_WHAT TO WORK ON_.
Please copy every line of the records below that holds the word "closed".

_MATERIAL FOR THIS TASK_.
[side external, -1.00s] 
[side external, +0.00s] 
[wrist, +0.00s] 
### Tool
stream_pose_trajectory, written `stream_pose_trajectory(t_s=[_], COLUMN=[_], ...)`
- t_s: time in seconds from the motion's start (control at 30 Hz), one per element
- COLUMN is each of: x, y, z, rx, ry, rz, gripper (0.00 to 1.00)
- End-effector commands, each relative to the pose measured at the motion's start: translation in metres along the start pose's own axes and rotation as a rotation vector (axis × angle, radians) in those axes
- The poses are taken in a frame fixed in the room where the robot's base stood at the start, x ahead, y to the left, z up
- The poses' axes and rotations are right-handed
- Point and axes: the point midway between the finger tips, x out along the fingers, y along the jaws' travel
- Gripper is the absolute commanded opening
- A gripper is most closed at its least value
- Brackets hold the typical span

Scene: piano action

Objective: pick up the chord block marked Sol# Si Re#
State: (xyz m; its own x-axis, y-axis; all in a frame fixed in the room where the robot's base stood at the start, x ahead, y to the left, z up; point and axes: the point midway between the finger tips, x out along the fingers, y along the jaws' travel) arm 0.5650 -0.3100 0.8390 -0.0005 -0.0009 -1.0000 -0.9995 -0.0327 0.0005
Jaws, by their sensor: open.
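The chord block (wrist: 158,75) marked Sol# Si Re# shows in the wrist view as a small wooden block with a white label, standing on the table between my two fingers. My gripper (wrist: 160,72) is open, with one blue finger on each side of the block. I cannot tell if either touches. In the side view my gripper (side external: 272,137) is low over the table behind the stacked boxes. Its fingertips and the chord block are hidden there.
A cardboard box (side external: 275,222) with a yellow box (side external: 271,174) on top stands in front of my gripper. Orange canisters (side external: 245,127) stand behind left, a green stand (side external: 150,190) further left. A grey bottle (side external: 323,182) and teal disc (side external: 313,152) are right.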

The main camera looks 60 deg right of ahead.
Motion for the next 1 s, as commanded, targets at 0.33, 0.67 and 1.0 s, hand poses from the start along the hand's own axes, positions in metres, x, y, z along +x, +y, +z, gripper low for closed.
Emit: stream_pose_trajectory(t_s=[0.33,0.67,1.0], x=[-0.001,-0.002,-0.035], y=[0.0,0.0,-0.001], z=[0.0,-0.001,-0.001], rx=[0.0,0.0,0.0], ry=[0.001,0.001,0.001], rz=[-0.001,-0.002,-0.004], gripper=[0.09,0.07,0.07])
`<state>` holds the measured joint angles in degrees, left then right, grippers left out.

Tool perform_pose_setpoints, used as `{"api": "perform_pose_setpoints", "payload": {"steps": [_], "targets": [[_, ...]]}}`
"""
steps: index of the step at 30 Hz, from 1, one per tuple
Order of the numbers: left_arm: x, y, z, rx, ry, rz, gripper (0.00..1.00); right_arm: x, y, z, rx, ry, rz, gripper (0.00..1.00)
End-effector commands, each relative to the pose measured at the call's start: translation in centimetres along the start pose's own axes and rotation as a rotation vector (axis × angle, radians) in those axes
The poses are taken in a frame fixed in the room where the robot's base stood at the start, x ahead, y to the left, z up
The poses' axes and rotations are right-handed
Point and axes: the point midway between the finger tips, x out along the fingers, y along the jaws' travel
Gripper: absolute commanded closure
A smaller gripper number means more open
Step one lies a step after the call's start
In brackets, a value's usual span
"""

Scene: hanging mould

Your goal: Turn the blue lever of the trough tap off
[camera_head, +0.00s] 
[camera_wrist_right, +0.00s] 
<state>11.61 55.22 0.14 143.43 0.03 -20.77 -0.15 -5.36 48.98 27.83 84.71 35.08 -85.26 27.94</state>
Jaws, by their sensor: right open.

_SOLVED EXERCISE_.
- A gripper is most closed at its least value
Motion for the next 1 s, as commanded, targets at 0.33, 0.67 and 1.0 s, hand poses from the start along the hand's own axes, positions in metres, x, y, z along +x, +y, +z, gripper low for closed.

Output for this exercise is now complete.